The atomic bomb had the biggest impact on the horror genre, Holtzclaw said. Often, horror films during the Cold War often showed giant, radioactive insects or creatures that attacked humans, he said.

Scientists also began to be portrayed differently on the silver screen during that time, he said. Before the atomic era, scientists were usually evil, sinister characters.

“But in the 1950s, scientists were usually portrayed as well-intended people, working for the good of humanity, when their experiment gets out of control and threatens to destroy the human race,” he said.
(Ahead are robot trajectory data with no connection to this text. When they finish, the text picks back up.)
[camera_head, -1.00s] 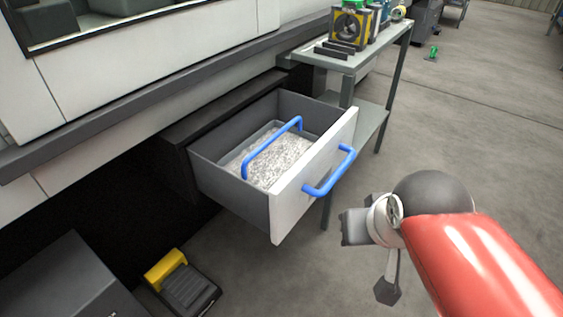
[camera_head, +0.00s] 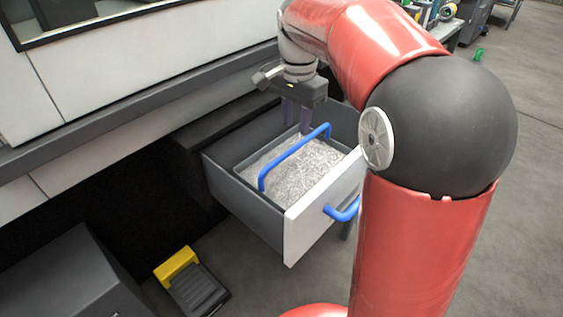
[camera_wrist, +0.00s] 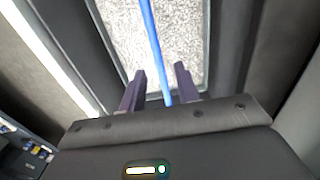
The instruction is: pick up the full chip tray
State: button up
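The chip tray (camera_head: 246,163) is a grey bin filled with silvery metal chips, with a blue bar handle (camera_head: 291,157) arched over it. It sits inside the open drawer (camera_head: 240,203) below the machine. The tray's chips (camera_wrist: 184,45) and blue handle (camera_wrist: 155,50) also show in the wrist view. My gripper (camera_head: 296,128) is above the far part of the tray, pointing down. In the wrist view its two dark fingers (camera_wrist: 158,80) are apart, with the blue handle running between them. I cannot tell whether the fingers touch the handle.
The drawer's white front has its own blue handle (camera_head: 343,209), partly hidden by my arm. A yellow and black foot pedal (camera_head: 190,283) and a dark box (camera_head: 75,280) stand on the floor at lower left. The machine's ledge (camera_head: 150,98) runs behind the drawer.

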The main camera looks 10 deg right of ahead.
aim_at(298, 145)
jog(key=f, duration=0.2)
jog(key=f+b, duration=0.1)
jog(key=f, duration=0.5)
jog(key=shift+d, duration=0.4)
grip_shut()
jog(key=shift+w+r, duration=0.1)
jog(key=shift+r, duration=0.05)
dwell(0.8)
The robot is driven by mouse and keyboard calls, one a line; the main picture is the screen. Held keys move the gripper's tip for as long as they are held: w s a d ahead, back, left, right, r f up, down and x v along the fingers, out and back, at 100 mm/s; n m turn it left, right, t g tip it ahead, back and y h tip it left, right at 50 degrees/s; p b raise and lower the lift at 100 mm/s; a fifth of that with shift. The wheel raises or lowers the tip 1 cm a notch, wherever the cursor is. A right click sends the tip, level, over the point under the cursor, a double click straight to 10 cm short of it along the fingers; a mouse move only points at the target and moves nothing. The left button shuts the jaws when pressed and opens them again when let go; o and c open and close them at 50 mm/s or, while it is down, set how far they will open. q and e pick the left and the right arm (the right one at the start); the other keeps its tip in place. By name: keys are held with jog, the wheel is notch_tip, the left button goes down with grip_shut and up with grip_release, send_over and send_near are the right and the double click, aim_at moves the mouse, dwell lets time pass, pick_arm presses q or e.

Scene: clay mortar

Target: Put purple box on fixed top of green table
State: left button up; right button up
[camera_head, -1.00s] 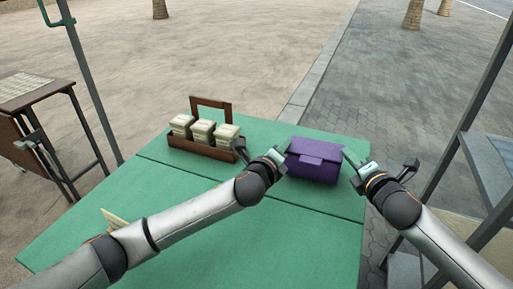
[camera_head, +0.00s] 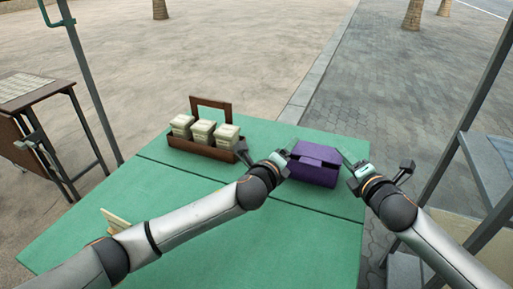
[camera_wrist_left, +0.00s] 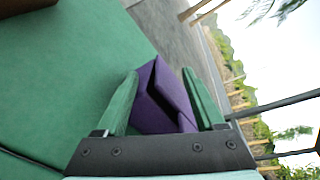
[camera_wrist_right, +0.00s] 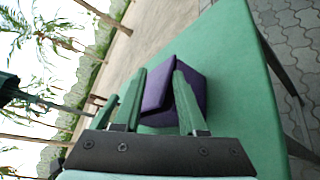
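The purple box (camera_head: 315,167) is at the right end of the green table (camera_head: 230,235), on the far side of the long seam. My left gripper (camera_head: 282,160) is at the box's left side and my right gripper (camera_head: 352,168) at its right side. The box shows between spread fingers in the left wrist view (camera_wrist_left: 160,100). In the right wrist view (camera_wrist_right: 165,92) it shows between and behind the fingers, one finger covering part of it. Both grippers look open. Whether the fingers touch the box, and whether it rests flat, I cannot tell.
A brown wooden caddy (camera_head: 185,145) with three pale boxes stands on the table left of the purple box. A pale wedge-shaped thing (camera_head: 115,219) lies near the left arm. A grey metal frame (camera_head: 485,165) stands at right. The tabletop's middle is clear.

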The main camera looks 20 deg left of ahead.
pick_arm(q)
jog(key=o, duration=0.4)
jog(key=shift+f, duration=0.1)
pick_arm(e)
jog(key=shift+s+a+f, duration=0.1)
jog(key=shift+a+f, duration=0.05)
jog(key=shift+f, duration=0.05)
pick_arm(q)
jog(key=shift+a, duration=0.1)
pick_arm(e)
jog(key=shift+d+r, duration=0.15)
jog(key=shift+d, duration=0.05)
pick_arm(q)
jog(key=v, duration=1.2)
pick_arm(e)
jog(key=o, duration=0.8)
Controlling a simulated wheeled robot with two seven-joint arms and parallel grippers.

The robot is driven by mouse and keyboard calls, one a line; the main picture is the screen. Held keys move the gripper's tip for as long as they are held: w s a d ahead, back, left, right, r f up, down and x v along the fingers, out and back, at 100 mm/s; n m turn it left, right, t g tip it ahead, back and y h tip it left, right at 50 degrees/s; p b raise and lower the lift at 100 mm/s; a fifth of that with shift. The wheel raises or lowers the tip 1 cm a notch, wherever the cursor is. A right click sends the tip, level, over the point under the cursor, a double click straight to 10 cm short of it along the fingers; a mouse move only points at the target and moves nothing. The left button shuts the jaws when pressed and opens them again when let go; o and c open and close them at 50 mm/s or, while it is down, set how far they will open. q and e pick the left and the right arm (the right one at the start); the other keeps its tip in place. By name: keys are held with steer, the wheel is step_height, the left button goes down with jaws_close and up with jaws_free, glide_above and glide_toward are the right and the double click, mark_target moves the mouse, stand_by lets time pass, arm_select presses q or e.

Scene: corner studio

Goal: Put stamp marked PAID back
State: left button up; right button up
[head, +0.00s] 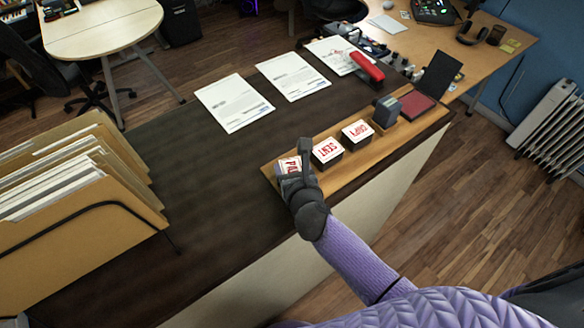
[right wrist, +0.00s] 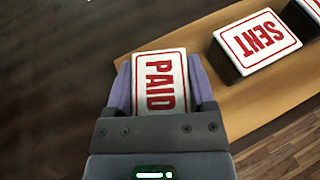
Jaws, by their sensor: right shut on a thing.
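The PAID stamp (right wrist: 160,84) has a white top with red lettering and a red border. It sits between the fingers of my right gripper (right wrist: 160,95), which is shut on it. In the head view the PAID stamp (head: 288,165) shows at the left end of the wooden tray (head: 358,172), partly hidden by my right gripper (head: 299,170). I cannot tell whether the stamp touches the tray. The SENT stamp (head: 327,150) and the COPY stamp (head: 356,132) stand on the tray to its right. My left gripper is not in view.
A dark stamp (head: 386,110) and an open red ink pad (head: 415,104) are at the tray's far right. Several papers (head: 234,102) and a red stapler (head: 367,68) lie behind. A folder rack (head: 100,215) stands at left. The dark desktop (head: 205,165) between is clear.

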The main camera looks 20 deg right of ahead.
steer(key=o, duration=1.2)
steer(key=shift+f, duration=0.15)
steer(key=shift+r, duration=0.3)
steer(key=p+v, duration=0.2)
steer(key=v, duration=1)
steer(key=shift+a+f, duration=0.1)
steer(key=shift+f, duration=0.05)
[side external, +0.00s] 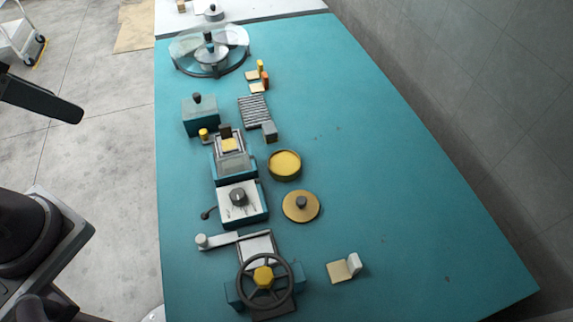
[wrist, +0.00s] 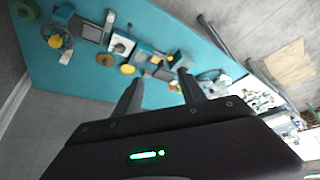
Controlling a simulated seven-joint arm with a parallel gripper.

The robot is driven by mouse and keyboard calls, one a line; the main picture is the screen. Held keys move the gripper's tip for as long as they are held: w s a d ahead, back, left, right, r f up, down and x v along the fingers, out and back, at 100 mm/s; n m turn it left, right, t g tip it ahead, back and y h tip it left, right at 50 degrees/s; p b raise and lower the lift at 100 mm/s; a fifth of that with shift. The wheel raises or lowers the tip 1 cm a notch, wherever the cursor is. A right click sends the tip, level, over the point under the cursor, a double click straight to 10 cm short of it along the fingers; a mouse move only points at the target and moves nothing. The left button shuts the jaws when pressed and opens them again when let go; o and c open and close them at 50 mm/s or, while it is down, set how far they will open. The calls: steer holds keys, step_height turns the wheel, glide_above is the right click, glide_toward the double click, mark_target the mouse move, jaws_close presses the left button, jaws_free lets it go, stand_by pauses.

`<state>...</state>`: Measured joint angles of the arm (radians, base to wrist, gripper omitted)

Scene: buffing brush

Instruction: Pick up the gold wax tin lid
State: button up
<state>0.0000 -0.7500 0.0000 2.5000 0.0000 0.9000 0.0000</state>
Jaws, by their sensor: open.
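The gold wax tin lid (side external: 301,206) is a flat gold disc with a dark knob on top, lying on the teal table. It also shows small in the wrist view (wrist: 105,59). The round wax tin (side external: 285,165) with yellow wax inside stands uncovered just behind the lid, apart from it. My gripper (wrist: 160,79) is open, with its two dark fingers spread and nothing between them. It is well away from the lid, which lies beyond and left of the fingers in the wrist view.
A white-topped box with a dark knob (side external: 238,204) stands left of the lid. A handwheel device (side external: 264,278) is in front, and a small brush-like block (side external: 345,268) lies front right. The teal table (side external: 400,200) is clear to the right.

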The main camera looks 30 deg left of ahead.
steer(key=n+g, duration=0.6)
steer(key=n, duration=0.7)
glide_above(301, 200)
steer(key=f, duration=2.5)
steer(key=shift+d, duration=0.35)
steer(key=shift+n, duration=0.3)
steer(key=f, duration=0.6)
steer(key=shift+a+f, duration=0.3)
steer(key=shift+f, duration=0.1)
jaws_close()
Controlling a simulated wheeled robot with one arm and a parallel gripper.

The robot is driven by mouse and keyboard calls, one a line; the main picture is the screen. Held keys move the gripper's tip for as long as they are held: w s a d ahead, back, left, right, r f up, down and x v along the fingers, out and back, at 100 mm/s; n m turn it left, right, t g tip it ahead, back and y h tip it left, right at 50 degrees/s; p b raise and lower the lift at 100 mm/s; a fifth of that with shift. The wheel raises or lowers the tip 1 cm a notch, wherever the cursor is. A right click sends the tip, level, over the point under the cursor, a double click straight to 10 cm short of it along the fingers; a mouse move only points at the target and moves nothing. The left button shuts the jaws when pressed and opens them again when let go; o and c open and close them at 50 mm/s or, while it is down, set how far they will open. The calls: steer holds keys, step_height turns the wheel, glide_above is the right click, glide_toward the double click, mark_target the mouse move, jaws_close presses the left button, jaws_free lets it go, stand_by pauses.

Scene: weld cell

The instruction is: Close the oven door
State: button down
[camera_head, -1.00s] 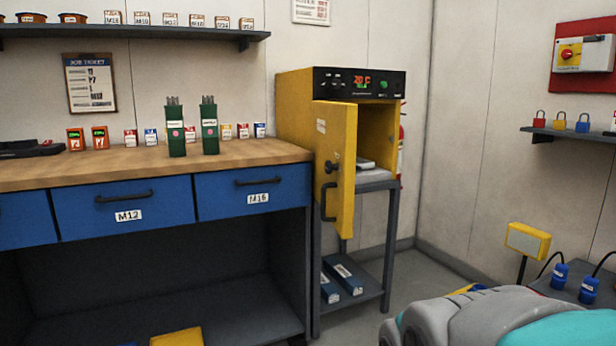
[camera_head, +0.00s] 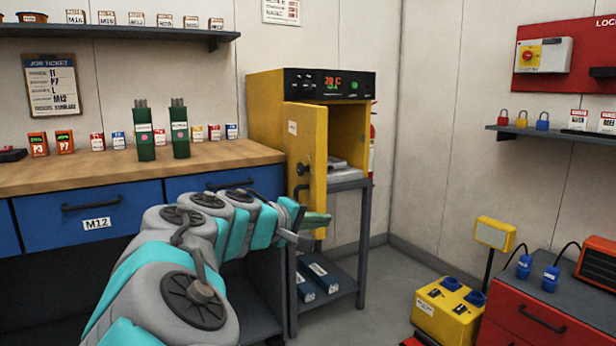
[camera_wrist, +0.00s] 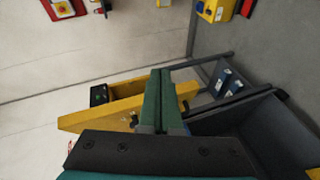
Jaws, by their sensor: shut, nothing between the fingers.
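The yellow oven (camera_head: 265,110) stands on a grey stand right of the workbench. Its yellow door (camera_head: 307,150) hangs open, swung out toward me, with a dark handle (camera_head: 302,170) on its face. The chamber (camera_head: 347,140) shows open behind it, with something grey at the bottom. My gripper (camera_head: 318,219) is shut and empty, near the lower end of the door. In the wrist view my gripper (camera_wrist: 160,88) points past the door (camera_wrist: 100,113), which lies beside and behind the fingers. I cannot tell whether they touch.
The workbench (camera_head: 90,172) with blue drawers stands left of the oven, holding two green rod canisters (camera_head: 144,130). The oven's stand (camera_head: 363,245) carries blue boxes on its lower shelf. A red cabinet (camera_head: 540,320) and a yellow box (camera_head: 450,308) stand at right. Floor between is clear.

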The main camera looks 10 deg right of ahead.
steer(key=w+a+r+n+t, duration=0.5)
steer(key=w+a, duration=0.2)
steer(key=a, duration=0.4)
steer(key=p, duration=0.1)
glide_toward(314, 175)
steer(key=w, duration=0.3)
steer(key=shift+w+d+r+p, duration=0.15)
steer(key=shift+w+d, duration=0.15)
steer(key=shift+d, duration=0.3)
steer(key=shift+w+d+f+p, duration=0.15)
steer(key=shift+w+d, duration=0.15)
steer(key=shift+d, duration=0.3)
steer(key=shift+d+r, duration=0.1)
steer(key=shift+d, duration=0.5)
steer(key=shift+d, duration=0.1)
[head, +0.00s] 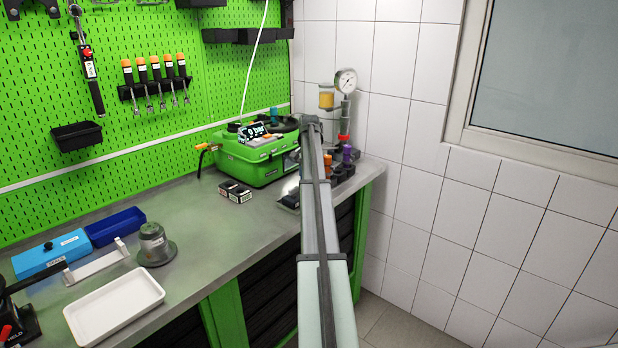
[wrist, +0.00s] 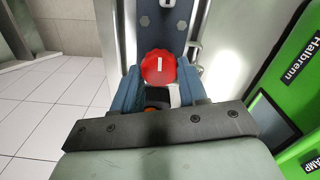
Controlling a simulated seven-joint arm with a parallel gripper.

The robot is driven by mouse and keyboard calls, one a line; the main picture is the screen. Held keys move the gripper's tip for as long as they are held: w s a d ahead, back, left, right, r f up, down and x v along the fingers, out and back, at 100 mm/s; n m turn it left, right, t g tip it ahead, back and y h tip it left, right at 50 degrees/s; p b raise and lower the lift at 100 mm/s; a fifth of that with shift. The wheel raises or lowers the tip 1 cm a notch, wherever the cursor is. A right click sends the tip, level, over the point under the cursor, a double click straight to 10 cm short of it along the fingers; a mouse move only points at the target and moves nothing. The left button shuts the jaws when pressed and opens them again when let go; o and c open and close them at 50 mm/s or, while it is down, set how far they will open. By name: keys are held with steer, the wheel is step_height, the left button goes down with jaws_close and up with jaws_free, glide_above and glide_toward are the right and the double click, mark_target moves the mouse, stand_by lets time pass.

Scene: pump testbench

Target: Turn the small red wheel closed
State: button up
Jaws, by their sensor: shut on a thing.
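The small red wheel (wrist: 158,66) shows in the wrist view, with a scalloped rim and a white mark standing upright on its face. It sits in front of a dark blue-grey plate with bolts. My gripper (wrist: 160,76) has its two blue fingers on either side of the wheel and is shut on it. A black part and an orange bit show between the fingers below the wheel. In the head view my arm runs toward the bench's far right corner and hides my gripper. A small red part (head: 343,138) shows just right of the arm, below the gauge.
A pressure gauge (head: 346,80) and a yellow-filled cup (head: 326,97) stand by the tiled wall. A green case (head: 250,155) with a display reading sits left of my arm. A white tray (head: 114,306), blue bin (head: 115,226) and grey weight (head: 154,245) lie on the bench.

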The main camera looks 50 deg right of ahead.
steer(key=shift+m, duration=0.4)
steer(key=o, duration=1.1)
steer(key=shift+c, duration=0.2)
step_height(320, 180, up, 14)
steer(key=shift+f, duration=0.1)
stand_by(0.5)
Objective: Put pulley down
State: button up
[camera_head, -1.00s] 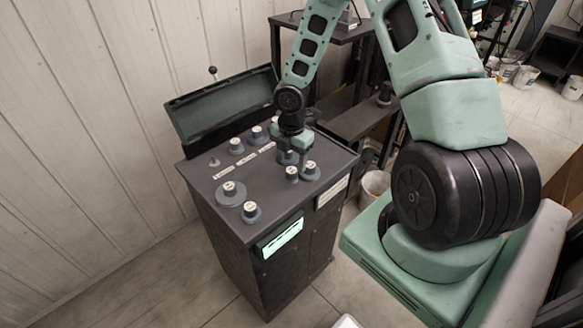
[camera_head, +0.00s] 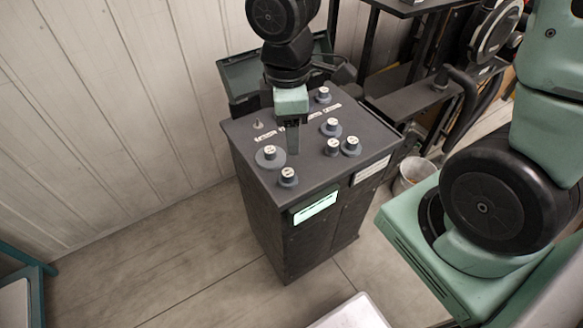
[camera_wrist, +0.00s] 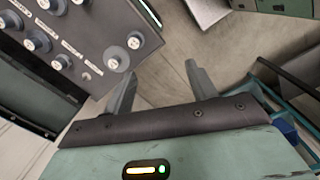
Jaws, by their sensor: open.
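Several grey pulleys, round discs with dark knobs and white caps, stand on the dark cabinet top (camera_head: 307,172). In the head view a wide pulley (camera_head: 270,157) is at the left and a smaller one (camera_head: 288,178) at the near edge. Others cluster at the right, among them one pulley (camera_head: 331,127); another stands at the back (camera_head: 323,95). Which pulley the task means cannot be told. My gripper (camera_head: 293,148) is above the cabinet top, partly seen. In the wrist view my gripper (camera_wrist: 160,80) is open with nothing between its fingers; the wide pulley (camera_wrist: 118,57) shows beyond the left finger.
A small peg (camera_head: 257,124) and white label strips are on the cabinet top. An open dark box (camera_head: 235,80) stands behind it. A shelf (camera_head: 430,93) and a bucket (camera_head: 412,172) are at the right.

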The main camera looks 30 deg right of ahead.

Isle of Wight County has a special link to Cold War history, according to Jennifer Williams, the museum’s director. One of the Cold War’s few surviving Army Air-Defense posts is at Nike Park, a popular county park in Carrollton and home to Isle of Wight County Parks and Recreation Department.

Until 1963, the park was a Nike-Ajax missile base, Williams said. Fear of Soviet bombings during the Cold War sparked the United States’ creation of a Nike surface-to-air missile system to protect major metropolitan areas and large military installations like those in Hampton Roads, she said.

After 1963, the Army Signal Corps used Nike Park.

Several times a year, the museum sponsors Cold War walking tours of Nike Park, with still has the original barracks, mess hall, administration and recreation building, officer family housing, fueling areas and underground missile magazines.

The next tour is at 2 p.m. April 16 at the park, 13036 Nike Park Road.